I thought about my first few months in this sport...when I spent a lot of timing trying to learn how to tie that knot and that got me thinking to all the things I’ve seen, learned and experienced in these few short years.....
A Falconer’s Not.
A falconer’s not indolent. His days are wholly devoted to preparing his partner. Trapping, training, conditioning, practice all demand his time and he joyfully gives it. Each second spent with the bird increases their bond. Each moment of preparation yields greater anticipation for the hunt. Each day in the woods tests his physical endurance and mental resolution. Each season deepens his love for the sport.
A falconer’s not deterred. The hot sun beats down on his brow. The ice bites at his chapped ears. The wind stings his cheeks. The snow blinds him. Rain soaks him to the skin. Yet, he presses on. Briars rip at his skin. Vines catch his neck. His legs ache from the tireless walking. Darkness begins to descend. Still, he beats the brush and shakes the trees, hoping to produce one more slip for his partner.
A falconer’s not intimidated by chaos. He knows that each hunt will show him something new, something he cannot control. Man-made hazards lurk around every bend. Resident birds scream their warning. The unknown looms. Yet, these things do not matter in the moment. He’s in the business of managing chaos. He yearns for the chase, the thrill of the slip. To see the bird’s determination, to feel the adrenaline of the prey as it’s pursued. To insert himself in the hunt, with value and purpose. To see the beautiful disorder of nature unfold before his eyes is worth the costs.

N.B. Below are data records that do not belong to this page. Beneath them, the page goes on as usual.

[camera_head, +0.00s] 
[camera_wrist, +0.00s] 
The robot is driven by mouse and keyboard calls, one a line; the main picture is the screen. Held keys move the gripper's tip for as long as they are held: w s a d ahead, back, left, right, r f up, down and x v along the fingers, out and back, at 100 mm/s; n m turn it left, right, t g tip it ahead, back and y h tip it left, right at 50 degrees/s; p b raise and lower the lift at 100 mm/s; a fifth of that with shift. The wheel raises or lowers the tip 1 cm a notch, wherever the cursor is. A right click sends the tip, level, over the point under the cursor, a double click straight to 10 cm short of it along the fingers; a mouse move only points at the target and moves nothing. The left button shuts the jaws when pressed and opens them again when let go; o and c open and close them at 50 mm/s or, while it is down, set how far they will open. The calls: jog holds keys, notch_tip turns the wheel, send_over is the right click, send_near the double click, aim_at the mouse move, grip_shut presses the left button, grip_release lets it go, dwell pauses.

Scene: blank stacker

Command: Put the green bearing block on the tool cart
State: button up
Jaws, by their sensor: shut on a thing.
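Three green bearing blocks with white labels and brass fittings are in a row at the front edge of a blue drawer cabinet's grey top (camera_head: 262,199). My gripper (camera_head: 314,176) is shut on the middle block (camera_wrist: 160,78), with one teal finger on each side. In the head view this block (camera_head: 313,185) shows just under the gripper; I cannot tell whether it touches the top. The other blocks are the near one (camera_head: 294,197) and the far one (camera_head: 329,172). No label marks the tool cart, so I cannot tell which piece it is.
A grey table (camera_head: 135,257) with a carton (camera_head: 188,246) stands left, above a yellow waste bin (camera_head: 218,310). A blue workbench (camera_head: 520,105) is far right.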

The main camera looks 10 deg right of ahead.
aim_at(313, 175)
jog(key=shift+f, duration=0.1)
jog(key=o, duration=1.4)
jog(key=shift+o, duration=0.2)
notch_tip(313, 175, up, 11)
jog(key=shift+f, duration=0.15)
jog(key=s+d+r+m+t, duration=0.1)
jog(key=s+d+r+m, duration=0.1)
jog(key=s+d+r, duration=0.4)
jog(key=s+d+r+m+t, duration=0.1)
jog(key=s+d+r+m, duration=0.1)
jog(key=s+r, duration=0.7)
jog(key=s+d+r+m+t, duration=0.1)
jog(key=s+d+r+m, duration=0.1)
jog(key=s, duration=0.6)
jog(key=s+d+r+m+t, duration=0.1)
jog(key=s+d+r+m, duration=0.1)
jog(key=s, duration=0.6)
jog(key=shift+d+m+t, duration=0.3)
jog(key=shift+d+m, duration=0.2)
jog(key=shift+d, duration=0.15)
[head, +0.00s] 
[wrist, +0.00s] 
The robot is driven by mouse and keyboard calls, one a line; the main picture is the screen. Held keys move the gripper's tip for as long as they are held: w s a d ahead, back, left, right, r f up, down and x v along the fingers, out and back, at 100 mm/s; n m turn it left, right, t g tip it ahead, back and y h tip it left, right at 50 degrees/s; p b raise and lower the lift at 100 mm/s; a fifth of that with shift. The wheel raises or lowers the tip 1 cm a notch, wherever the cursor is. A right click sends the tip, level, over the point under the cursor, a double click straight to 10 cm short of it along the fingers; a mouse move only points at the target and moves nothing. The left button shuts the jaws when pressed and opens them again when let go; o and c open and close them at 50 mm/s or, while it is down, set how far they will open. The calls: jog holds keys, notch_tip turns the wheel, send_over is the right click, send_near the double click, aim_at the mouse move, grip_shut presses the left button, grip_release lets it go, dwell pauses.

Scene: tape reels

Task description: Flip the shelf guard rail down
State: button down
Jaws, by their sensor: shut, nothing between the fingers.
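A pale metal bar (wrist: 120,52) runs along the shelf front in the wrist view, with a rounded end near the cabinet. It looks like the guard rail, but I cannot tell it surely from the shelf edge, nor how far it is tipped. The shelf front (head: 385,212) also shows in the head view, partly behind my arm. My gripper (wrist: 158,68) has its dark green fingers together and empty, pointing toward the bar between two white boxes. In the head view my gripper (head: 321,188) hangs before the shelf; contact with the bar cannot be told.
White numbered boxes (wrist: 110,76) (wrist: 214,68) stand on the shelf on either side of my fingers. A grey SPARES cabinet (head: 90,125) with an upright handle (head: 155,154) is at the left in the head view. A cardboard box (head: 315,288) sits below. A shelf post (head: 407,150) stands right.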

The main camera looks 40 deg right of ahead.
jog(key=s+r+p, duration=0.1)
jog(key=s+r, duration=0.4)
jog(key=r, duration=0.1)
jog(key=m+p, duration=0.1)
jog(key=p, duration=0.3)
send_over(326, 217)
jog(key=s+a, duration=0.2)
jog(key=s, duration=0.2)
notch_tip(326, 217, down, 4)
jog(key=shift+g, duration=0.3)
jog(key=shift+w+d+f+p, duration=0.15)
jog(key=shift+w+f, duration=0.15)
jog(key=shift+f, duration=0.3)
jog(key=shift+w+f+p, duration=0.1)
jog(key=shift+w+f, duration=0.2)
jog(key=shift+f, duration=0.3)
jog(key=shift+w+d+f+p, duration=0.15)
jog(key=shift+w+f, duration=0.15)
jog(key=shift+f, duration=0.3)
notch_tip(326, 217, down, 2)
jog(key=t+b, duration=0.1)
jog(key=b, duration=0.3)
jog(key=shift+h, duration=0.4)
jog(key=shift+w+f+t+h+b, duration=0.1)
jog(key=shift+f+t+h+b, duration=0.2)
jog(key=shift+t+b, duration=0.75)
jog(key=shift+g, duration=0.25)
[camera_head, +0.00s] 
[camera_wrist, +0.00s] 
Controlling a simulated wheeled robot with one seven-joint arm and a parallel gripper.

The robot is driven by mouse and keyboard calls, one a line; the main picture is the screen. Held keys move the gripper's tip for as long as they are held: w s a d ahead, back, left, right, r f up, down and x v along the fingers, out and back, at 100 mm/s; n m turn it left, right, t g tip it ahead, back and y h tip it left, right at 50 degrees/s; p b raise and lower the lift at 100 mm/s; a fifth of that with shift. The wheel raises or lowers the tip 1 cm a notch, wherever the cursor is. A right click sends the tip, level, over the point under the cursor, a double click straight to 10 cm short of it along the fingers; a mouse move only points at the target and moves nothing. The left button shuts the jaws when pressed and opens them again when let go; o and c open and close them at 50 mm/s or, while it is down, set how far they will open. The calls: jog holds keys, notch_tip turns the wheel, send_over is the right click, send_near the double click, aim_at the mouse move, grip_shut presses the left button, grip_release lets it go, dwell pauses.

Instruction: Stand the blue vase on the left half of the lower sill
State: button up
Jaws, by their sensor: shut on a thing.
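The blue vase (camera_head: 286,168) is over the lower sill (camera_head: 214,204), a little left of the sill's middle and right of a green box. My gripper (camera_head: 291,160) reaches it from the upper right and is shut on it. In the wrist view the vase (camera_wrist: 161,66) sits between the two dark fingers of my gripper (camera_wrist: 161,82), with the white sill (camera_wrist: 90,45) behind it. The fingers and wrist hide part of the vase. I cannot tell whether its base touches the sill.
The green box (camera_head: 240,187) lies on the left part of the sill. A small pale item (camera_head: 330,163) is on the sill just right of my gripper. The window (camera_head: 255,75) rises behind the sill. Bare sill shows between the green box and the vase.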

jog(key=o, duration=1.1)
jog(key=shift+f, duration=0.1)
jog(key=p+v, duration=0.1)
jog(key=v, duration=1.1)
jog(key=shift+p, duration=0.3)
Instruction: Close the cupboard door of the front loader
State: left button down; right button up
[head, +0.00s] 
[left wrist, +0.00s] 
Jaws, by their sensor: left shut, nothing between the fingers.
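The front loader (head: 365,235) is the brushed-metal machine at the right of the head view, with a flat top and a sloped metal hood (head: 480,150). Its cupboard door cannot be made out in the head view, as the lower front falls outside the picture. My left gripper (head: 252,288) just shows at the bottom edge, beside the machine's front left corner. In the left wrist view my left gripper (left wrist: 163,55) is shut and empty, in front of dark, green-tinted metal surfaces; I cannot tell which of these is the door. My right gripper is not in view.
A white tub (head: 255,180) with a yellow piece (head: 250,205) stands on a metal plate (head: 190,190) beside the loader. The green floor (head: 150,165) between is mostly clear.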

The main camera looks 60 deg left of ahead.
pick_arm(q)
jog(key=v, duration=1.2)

A falconer’s not fearful. He knows each loft could be that bird’s last flight. He accepts this. He understands that every odd is stacked against success, yet, he wakes up each morning with only one goal - loft his bird and take game. He embraces the challenge to provide good land, good slips and good support to his bird, fully knowing the misfortune that could unfold on the next slip, the next chase, the next trip to the mews.
A falconer’s not ever satisfied. Even on the best, most successful days in the field, his thoughts are consumed with every detail of the hunt, trying to either improve or replicate the days outcome. After returning the bird to mews and finally sitting down to a hot meal, he can’t help but replay the specifics back in his head. Every nuance. Every slip. Every miss. As he lays his head down to sleep, he strategizes for the next day. How to improve. How to move forward. How to be better.
A falconer’s not ever conquered by defeat. On the worst days, when the unthinkable happens, he knows this is just part of the deal he struck with mother nature. Even when his best efforts fail and he stares in to the eyes of tragedy, he knows his love for the sport will not be quelled. He will pick up the pieces, dust off his pride, stow his ego and continue onward, by all means. Because his passion for the sport will not ever let him stop.